Word for word, copy all the data and drop the pictures.

━━━━━━━━━━━━━━━━━━━━

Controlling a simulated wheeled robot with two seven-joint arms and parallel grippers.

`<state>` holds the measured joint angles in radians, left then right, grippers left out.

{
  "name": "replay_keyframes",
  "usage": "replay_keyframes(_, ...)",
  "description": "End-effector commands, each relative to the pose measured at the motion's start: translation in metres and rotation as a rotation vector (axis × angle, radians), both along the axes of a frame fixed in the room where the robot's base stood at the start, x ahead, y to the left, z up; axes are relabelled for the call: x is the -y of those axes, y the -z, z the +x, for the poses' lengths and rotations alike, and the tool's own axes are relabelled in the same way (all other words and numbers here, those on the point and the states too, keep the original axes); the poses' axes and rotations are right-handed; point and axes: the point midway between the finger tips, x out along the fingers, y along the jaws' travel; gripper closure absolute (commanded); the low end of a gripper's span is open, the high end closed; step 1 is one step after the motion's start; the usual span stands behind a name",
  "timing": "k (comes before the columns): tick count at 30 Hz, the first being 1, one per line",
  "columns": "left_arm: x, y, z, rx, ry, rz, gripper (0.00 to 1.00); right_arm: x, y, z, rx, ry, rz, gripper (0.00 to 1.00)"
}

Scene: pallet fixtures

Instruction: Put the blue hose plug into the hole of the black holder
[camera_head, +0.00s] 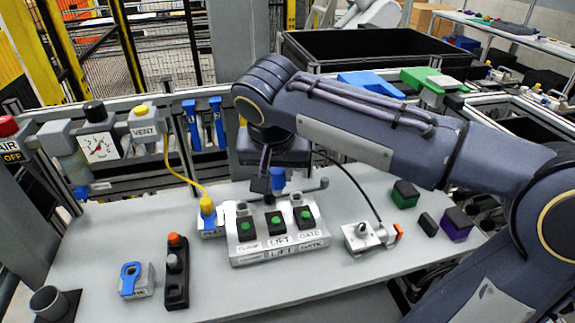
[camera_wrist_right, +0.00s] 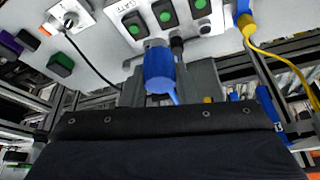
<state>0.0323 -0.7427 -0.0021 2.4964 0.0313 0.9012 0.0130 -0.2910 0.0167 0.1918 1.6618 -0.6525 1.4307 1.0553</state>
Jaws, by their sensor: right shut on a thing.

━━━━━━━━━━━━━━━━━━━━

■ RESULT OF THIS EXERCISE ■
Controlling a simulated wheeled robot with two seven-joint arms and parallel grippers.

`<state>` holds the measured joint angles in radians, left then right, grippers left out.

{
  "name": "replay_keyframes",
  "usage": "replay_keyframes(_, ...)",
  "description": "End-effector commands, each relative to the pose measured at the motion's start: translation in metres and rotation as a rotation vector (axis × angle, radians), both along the axes of a frame fixed in the room where the robot's base stood at the start, x ahead, y to the left, z up; axes are relabelled for the call: x is the -y of those axes, y the -z, z the +x, for the poses' lengths and rotations alike, and the tool's own axes are relabelled in the same way (all other words and numbers here, those on the point and the states too, keep the original axes); the poses' axes and rotations are right-handed; point and axes: the point midway between the finger tips, x out along the fingers, y along the jaws' travel; gripper closure absolute (commanded); the low end of a gripper's span is open, the high end closed; step 1 is one step after the motion's start; the usual span stands behind a name",
  "timing": "k (comes before the columns): tick count at 30 Hz, the first being 1, one per line",
  "columns": "left_arm: x, y, z, rx, ry, rz, gripper (0.00 to 1.00); right_arm: x, y, z, rx, ry, rz, gripper (0.00 to 1.00)"
}

Scene: pallet fixtures

Instruction: Put the blue hose plug into the hole of the black holder
[camera_head, +0.00s] 
[camera_wrist_right, +0.00s] 
<state>0.0323 -0.7427 -0.0021 2.4964 0.0313 0.9012 0.0130 -0.2910 0.0167 0.1918 1.6618 -0.6525 1.4307 1.0553</state>
Jaws, by their sensor: right shut on a thing.

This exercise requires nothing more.